The Employee Retirement Income Security Act of 1974 (“ERISA”) aims to balance the dual policies of (1) ensuring fair and prompt enforcement of rights under employee benefit plans, and (2) encouraging the creation of such plans. To strike this balance, ERISA pairs comprehensive rules regarding fiduciary responsibility with federal causes of action that allow plan participants and beneficiaries to recover benefits due, enforce ERISA’s mandates, obtain injunctive relief, and, where applicable, obtain attorney’s fees. At the same time, to protect employers and plan sponsors from operating under a patchwork of potentially conflicting state and local regulations, ERISA promotes uniformity in benefits administration by preempting “any and all state laws insofar as they may now or hereafter relate to” any ERISA benefit plan. 29 U.S.C. § 1144(a).
The Supreme Court is currently considering a petition for certiorari that addresses the application of ERISA preemption to local “play-or-pay” laws. Ostensibly, these location-specific laws are intended to improve low-wage employee access to affordable health coverage by requiring large employers to make enhanced healthcare expenditures on behalf of such employees who reside in that location. To evade ERISA preemption, these laws typically provide that, instead of altering their existing ERISA plans to accommodate the enhanced benefits, employers can simply cut a check in the same amount directly to their employees, or in some cases the local government.
Seattle passed such a law in September 2019. Seattle Ordinance SMC 14.28 (“Ordinance”) mandates that large employers in the hotel sector operating within the City make monthly healthcare payments on behalf of their covered local employees. Payments increase depending on whether the employee is single or has a spouse and/or dependents. Employers who fail to comply with the Ordinance are subject to fines, penalties, and other damages. Employers may comply by creating new ERISA plans specifically for the covered employees, increasing contributions for their employees to existing ERISA plans, or making payments directly to the covered employees.
The ERISA Industry Committee, a nonprofit trade association, brought suit alleging that ERISA preempted the Ordinance because it “relates to” an ERISA benefit plan. The District Court granted the City’s motion to dismiss, holding that ERISA does not preempt the Ordinance because it offers employers a compliance option (i.e., the direct cash payments to employees) that does not require creating a new ERISA plan or altering an existing ERISA plan. ERISA Industry Committee v. City of Seattle, 2020 U.S. Dist. LEXIS 81750 (W.D. Wash. May 8, 2020). In an unpublished opinion, the Ninth Circuit affirmed. 840 F. A’ppx. 248 (2021).

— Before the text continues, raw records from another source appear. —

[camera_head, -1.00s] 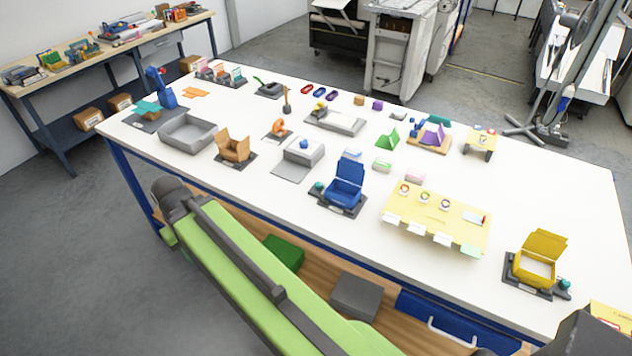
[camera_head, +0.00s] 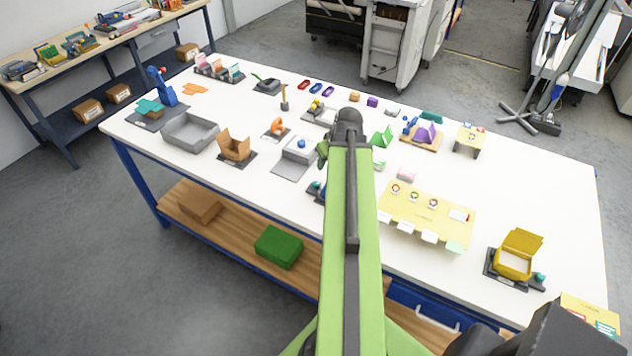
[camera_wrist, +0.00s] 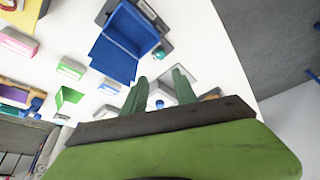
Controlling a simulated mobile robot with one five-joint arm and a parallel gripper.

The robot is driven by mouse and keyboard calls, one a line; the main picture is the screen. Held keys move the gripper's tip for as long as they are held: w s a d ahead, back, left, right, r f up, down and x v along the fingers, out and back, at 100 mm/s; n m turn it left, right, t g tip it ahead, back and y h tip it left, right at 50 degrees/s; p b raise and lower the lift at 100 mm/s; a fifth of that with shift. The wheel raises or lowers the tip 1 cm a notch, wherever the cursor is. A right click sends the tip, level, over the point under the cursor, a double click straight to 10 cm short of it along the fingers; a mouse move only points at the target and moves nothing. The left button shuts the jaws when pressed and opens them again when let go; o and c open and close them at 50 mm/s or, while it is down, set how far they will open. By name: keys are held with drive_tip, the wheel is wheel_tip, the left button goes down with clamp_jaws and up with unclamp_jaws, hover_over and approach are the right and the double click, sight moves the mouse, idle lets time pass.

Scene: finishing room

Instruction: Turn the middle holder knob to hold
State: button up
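A yellow board (camera_head: 450,205) lies on the right half of the white table, with three small round knobs in a row. The middle knob (camera_head: 414,197) sits between the left knob (camera_head: 396,188) and the right knob (camera_head: 433,204); their settings are too small to read. My arm reaches over the table left of the board. My gripper's green fingers (camera_wrist: 160,85) show in the wrist view, apart with nothing between them, above the table near the blue open box (camera_wrist: 125,45). In the head view the fingertips are mostly hidden by my arm. The knobs are not recognizable in the wrist view.
The blue box is largely hidden behind my arm in the head view. A grey block with a blue ball (camera_head: 301,144) is to the left. A yellow open box (camera_head: 515,262) stands at the right. Pink (camera_head: 407,174) and green blocks lie behind the board.

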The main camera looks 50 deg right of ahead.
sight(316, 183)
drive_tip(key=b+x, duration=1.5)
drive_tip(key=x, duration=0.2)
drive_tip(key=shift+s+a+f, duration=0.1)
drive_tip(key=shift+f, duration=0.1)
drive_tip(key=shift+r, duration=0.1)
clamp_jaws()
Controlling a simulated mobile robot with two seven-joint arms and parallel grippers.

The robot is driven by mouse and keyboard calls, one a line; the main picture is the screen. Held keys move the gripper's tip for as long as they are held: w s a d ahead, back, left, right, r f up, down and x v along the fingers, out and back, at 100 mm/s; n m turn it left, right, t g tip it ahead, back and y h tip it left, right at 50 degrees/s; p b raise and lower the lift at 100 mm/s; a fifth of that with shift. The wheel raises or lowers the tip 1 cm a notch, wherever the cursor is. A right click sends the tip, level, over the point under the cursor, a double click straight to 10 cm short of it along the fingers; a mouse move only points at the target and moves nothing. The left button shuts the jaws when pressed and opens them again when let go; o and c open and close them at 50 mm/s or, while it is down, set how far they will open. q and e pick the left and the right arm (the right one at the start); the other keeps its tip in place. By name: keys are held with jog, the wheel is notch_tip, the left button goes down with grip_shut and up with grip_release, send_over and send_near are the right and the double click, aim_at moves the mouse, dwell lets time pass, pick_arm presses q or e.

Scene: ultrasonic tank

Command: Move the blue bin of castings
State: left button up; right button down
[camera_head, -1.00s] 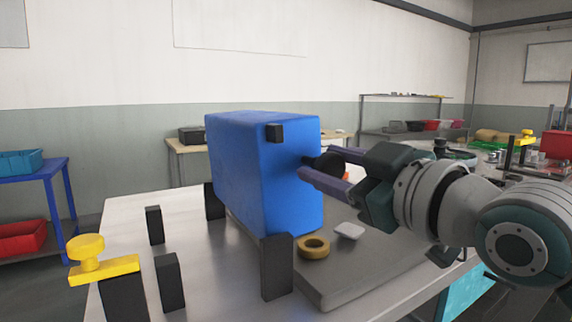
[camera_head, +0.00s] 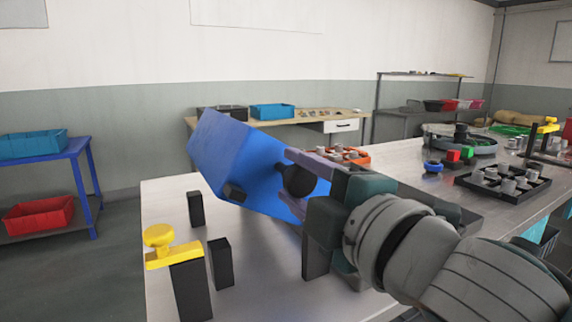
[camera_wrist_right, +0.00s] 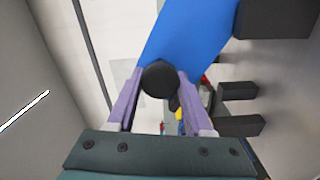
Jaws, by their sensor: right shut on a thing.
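A large blue box (camera_head: 225,160) with a black knob (camera_head: 299,181) on its side is tilted over the near table (camera_head: 265,255). My right gripper (camera_head: 286,177) is shut on that knob, to the right of the box. The box fills the upper middle of the right wrist view (camera_wrist_right: 195,35), with the knob (camera_wrist_right: 159,79) between the two purple fingers. The inside of the box is hidden, and no castings show in it. A smaller blue bin (camera_head: 272,112) stands on the back bench and another blue bin (camera_head: 33,144) on the blue cart. My left gripper is out of view.
Black posts (camera_head: 195,209) stand on the near table below the box, one with a yellow clamp (camera_head: 172,252) on top. A black tray of round metal parts (camera_head: 505,186) lies on the right. A red bin (camera_head: 40,215) sits on the cart's lower shelf.

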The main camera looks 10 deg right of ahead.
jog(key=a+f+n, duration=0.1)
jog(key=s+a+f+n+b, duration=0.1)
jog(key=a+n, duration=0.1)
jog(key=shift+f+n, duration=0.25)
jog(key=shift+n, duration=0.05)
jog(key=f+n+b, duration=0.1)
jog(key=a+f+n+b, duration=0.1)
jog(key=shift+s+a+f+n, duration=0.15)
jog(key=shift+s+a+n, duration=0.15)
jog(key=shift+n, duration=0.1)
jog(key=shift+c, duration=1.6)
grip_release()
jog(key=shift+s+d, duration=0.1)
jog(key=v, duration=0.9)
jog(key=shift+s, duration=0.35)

The Committee petitioned for certiorari to the United States Supreme Court, arguing that the Ninth Circuit’s decision deepened an existing split with other courts of appeals, which have held that even a direct payment option interferes with ERISA plan administration because it requires employers to consistently monitor state and local minimum spending requirements and adjust their healthcare expenditures.
Large employers have a vested interest in the Supreme Court granting certiorari and reversing the Ninth Circuit decision. Even though local play-or-pay laws may serve the salutary purpose of ensuring good benefits for local employees, large employers maintain that such purpose cannot trump the overriding federal concern that nationwide employers be able to design benefits that work for their nationwide workforce. ERISA already imposes significant obligations on plan sponsors and fiduciaries when it comes to benefits administration, and it is important that those employers be able to administer their plans uniformly pursuant to ERISA.

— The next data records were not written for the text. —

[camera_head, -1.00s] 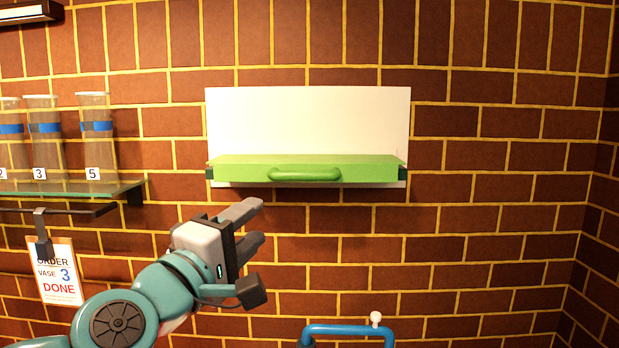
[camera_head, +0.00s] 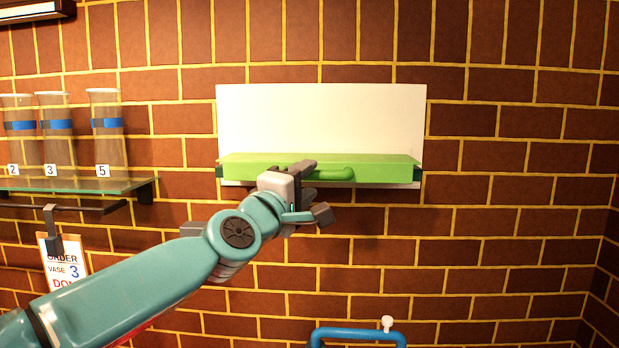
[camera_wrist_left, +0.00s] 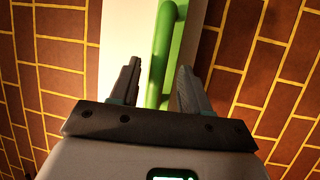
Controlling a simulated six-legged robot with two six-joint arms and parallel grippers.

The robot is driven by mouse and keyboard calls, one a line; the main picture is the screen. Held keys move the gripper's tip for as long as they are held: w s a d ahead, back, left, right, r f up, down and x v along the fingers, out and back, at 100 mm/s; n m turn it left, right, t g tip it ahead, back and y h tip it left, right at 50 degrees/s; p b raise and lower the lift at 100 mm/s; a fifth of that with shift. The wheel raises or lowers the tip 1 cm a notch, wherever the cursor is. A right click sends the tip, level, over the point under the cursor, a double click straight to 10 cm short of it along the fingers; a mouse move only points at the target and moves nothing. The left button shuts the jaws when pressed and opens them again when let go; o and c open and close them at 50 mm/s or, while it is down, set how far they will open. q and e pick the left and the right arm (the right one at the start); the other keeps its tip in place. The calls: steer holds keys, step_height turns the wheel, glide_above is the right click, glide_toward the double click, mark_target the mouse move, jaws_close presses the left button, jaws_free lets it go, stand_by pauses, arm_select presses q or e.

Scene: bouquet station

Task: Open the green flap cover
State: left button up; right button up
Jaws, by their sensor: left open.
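The green flap cover (camera_head: 390,168) sits at the lower part of a white panel (camera_head: 320,118) on the brick wall, with a green bar handle (camera_head: 335,174) on its front. My left gripper (camera_head: 312,188) is at the handle's left part and hides some of it in the head view. In the left wrist view the handle (camera_wrist_left: 161,55) runs lengthwise between the two open fingers (camera_wrist_left: 156,85), with a gap visible on each side. Whether either finger touches it I cannot tell. My right gripper is not in view.
A glass shelf (camera_head: 80,185) at left carries several clear vases with blue bands, one of them vase 5 (camera_head: 106,130). An order card (camera_head: 62,265) hangs below it. A blue tubular handle (camera_head: 358,333) shows at the bottom. The wall right of the panel is clear.

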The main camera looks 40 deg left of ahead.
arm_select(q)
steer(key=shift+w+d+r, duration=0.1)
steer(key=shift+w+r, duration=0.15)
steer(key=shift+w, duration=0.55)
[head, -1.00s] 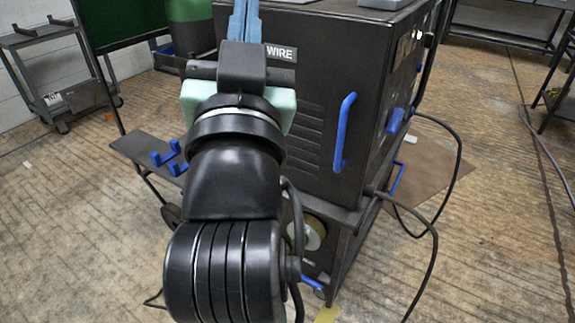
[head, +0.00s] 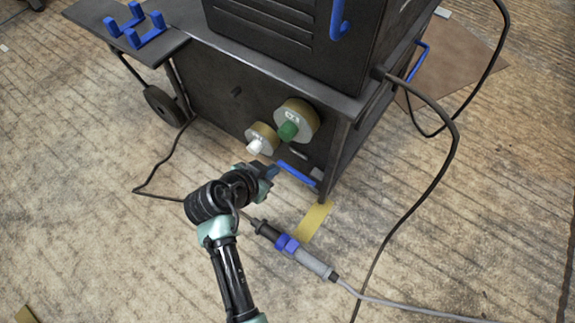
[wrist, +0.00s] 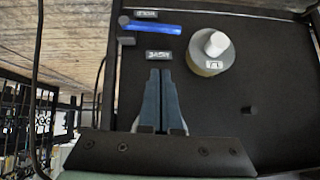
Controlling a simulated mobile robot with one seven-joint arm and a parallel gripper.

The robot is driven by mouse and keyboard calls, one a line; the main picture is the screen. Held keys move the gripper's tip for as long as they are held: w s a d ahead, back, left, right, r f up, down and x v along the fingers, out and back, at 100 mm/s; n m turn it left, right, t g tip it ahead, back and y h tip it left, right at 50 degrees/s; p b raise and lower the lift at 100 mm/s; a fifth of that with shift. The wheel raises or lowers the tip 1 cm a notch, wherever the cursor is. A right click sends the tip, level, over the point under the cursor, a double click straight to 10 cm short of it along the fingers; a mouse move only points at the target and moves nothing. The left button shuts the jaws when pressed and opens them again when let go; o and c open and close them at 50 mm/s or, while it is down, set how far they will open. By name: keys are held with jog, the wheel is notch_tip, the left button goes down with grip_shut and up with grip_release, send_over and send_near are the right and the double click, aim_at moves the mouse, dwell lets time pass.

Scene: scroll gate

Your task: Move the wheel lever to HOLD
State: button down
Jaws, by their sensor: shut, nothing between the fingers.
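The wheel lever, a blue bar (head: 297,173), is on the lower edge of the dark cart panel, near its right corner. In the wrist view the blue lever (wrist: 155,28) lies nearly level in the picture, beyond my fingertips. Small labels sit above it (wrist: 146,14) and below it (wrist: 159,55); I cannot read them surely. My gripper (head: 271,171) is just left of the lever in the head view. In the wrist view my gripper (wrist: 160,72) has its two blue-grey fingers together and empty, pointing toward the lower label. They look apart from the lever.
Two round knobs, one green-tipped (head: 289,131) and one white-tipped (head: 255,146), stick out of the panel above my gripper. A grey and blue torch (head: 290,246) and its cable are near my arm. A yellow strip (head: 316,220) lies on the floor. Black cables hang at right.

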The direct-payment option does not make play-or-pay laws such as the Ordinance any less intrusive upon ERISA’s domain. As the Committee argued in the proceedings before the district and appeals courts, direct payments are “financially more onerous and therefore not a realistic and legitimate alternative” to altering an employer’s current coverage to address covered employees. This effectively compels employers to alter their current coverage to meet the requirements of whatever local play-or-pay laws may be in effect in every jurisdiction in which they operate. Such tiptoeing through administrative raindrops of multiple (and potentially conflicting) local regulations – and the additional costs and complications associated with such maneuvering – is precisely what ERISA preemption is intended to eliminate.